The song of the heartbroken
OrlandoAbdellah Taïa | Die Bastion der Tränen | Orlanda Verlag | 188 pages | 22 EUR
Moroccan author, journalist and director Taïa has been one of the most important voices in contemporary Francophone literature for years. His novels invariably revolve around exile, poverty, homosexuality, family ties and social norms. His public outing is all the more remarkable given that homosexuality is prohibited in Morocco under Article 489 of the penal code. In Die Bastion der Tränen (The Bastion of Tears), Taïa condenses these themes into a novel that is as painful as it is poetic, with an emotional impact rather than an external plot. The novel was shortlisted for the Prix Goncourt in 2024, has won several awards and has now also been translated into German.
The story centers on Youssef, a gay teacher who has lived in France for decades and returns to his hometown of Salé in Morocco after the death of his mother. Officially, it is an inheritance matter, but the journey actually leads deep into repressed memories. The streets of his childhood, the confinement of his family, the closeness to his six older sisters and the traumatic experiences of exclusion and violence resurface. In particular, the memory of Najib, his childhood friend and first great love, haunts Youssef with destructive intensity.
As Albert Camus once did in his famous cult novel The Stranger ("Today Mama died. Or maybe yesterday, I don't know."), Taïa also begins his novel directly with the news of his mother's death:
"My sisters had three days to pay off our late mother Malika's debts.
Not a day more.
They said that Moroccan tradition demanded it."
While Camus establishes the sense of the absurd and the rejection of social conventions with his famous opening sentence, it is precisely these outdated conventions that appear to be the defining force of Moroccan society in Taïa's work.
"People were very surprised and at the same time very touched by what my sisters were doing.
They understood that the sisters were on a mission to preserve their mother's honour
– 'for the eternal rest of their mother'."
Taïa tells his protagonist's story in a non-linear fashion. Layers of memory overlap, voices suddenly break off, scenes sometimes seem more like feverish images than classic passages from a novel. However, it is precisely this approach that creates a peculiar intimacy with the character's inner state. Youssef moves through Salé like a ghost of his former self. The city is far more than a mere backdrop: it becomes the true heart of the novel. Salé appears as a place of contradictions - full of beauty, but also marked by poverty, religious austerity, latent violence, and overt abuse. A French review aptly described the city as "vibrant and terrible at the same time".

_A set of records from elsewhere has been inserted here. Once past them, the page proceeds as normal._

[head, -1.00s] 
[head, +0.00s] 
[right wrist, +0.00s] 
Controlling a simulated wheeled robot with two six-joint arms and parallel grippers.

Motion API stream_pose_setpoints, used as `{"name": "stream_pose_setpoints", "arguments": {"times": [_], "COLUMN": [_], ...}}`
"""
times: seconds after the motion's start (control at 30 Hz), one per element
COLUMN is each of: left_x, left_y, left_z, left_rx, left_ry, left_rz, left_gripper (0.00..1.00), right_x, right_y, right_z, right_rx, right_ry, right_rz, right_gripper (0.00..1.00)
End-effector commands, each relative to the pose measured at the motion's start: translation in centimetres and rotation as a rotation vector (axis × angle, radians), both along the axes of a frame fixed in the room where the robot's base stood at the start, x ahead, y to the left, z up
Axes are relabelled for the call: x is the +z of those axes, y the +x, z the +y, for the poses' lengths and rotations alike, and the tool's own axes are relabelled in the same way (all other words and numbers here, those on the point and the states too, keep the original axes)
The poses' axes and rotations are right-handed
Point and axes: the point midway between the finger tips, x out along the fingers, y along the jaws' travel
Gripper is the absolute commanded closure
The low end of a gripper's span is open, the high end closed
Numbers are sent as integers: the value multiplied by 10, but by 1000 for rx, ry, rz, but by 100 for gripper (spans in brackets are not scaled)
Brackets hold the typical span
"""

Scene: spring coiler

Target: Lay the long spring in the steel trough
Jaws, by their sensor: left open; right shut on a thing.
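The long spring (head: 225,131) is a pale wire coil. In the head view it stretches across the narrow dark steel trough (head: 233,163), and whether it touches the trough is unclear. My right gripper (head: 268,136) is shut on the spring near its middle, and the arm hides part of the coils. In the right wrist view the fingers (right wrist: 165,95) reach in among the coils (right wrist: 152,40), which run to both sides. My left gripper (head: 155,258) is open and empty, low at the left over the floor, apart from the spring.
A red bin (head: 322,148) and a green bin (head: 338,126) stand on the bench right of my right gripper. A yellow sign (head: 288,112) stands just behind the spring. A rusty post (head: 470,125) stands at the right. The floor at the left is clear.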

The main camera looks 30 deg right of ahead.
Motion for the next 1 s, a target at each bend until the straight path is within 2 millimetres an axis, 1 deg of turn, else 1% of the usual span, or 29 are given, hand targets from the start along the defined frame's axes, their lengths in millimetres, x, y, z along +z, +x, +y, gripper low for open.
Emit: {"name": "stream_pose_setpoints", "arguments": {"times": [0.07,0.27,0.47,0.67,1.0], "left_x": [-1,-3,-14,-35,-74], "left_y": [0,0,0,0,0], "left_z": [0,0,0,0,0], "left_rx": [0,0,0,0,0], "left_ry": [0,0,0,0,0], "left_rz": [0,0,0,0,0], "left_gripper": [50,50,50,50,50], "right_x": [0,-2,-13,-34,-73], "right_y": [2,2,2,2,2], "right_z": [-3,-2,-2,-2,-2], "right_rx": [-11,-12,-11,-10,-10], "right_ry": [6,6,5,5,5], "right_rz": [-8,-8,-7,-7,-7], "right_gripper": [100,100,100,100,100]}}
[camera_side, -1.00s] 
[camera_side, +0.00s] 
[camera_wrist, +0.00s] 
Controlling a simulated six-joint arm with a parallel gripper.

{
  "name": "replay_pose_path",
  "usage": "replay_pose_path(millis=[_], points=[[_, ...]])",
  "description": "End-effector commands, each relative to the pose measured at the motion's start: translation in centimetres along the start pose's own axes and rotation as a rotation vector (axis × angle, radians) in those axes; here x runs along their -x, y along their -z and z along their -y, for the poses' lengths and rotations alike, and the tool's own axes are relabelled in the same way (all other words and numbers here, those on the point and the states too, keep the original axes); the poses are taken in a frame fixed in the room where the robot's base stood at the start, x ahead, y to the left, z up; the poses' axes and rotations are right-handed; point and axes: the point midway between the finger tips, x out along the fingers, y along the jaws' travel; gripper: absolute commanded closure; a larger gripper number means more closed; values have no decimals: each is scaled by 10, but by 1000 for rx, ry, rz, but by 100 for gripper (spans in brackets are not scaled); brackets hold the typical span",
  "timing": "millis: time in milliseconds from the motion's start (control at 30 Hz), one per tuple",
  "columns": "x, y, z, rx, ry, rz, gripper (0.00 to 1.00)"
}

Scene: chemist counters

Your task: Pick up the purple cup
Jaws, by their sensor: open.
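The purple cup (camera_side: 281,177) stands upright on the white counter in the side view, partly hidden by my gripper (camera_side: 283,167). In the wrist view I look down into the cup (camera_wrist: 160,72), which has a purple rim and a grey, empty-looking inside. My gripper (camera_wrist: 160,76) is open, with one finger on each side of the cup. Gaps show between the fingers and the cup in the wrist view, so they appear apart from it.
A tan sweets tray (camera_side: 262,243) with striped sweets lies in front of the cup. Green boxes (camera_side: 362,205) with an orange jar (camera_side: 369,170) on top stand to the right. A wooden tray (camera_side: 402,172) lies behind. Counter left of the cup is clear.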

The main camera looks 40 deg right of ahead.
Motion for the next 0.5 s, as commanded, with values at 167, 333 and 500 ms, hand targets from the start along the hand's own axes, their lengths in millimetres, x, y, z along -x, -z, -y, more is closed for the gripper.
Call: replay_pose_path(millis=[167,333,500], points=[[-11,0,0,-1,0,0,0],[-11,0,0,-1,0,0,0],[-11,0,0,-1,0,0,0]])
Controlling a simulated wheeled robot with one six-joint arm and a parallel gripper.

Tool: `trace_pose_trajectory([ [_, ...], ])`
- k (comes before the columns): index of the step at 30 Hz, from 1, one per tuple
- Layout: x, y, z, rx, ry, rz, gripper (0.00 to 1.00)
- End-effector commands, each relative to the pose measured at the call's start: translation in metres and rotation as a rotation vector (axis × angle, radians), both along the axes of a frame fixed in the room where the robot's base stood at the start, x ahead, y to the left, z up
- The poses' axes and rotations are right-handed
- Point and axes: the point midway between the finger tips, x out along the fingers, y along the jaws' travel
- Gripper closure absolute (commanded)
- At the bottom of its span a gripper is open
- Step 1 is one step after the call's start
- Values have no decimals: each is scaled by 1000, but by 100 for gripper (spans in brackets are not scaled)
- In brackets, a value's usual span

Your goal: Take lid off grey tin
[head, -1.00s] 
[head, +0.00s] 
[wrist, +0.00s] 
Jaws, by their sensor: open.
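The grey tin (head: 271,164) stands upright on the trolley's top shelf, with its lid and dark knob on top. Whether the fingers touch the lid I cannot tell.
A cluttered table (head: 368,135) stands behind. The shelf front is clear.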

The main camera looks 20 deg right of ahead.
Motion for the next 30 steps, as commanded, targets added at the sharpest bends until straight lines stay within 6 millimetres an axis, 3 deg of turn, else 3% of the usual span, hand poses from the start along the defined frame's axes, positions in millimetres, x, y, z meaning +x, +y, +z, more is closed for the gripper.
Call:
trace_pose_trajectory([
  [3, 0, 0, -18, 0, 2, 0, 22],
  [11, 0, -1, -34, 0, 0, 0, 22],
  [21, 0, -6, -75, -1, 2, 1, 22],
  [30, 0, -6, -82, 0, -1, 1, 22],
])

Particularly impressive is how Taïa weaves together personal and historical traumas. The titular "Bastion der Tränen" refers to the old fortifications of Salé and to a historical memory of loss, displacement and collective mourning. This history is reflected in the lives of the characters: they too live with absences, with shame, and with unhealed wounds. The novel repeatedly asks whether reconciliation is even possible - or whether pain inevitably becomes self-destruction and revenge.
Formally, the book comes into its own with Taïa's unmistakable language. It is both simple and highly poetic. Many sentences seem to be torn from an inner monologue: short, rhythmic, almost incantatory. Then again, the text can blossom into lyrical passages of great beauty. This is precisely where the novel's strength lies. Taïa explains little; rather, he explores feelings that can hardly be rationally ordered: longing, humiliation, desire, shame and tenderness coexist simultaneously.
The portrayal of the female characters is also remarkable. Youssef's sisters are not marginal figures, but emotional anchors of the novel. They embody both solidarity and toughness, are victims of patriarchal structures yet at the same time, survivors. It is in the scenes of their shared childhood that the novel finds its greatest warmth; here that the book is prevented from sinking into pure despair.
However, Die Bastion der Tränen demands a lot from its readers. Anyone expecting a clear plot or psychologically well-explained developments might quickly be put off by the fragmentary structure. Some passages seem deliberately repetitive; memories return in variations, as if the language itself cannot overcome the traumas. But this is probably the literary consequence of this novel: pain cannot be recounted in an orderly fashion.
The result is a book that is less read than experienced. Taïa writes about homosexuality in the Moroccan context, about exile and social violence, without ever lapsing into sociological explanations. Instead of formulating theses, he concentrates entirely on wounded bodies and fragile relationships. This is what creates the novel's intensity.
Die Bastion der Tränen is therefore not an easy novel, but an important one. It combines autobiographical intimacy with literary concision, forming a melancholy elegy on origins, shame and the impossibility of escaping one's own past. Ultimately, what remains is the image of a character who sways between forgiveness and anger – and a city whose wounds are as deep as those of its inhabitants.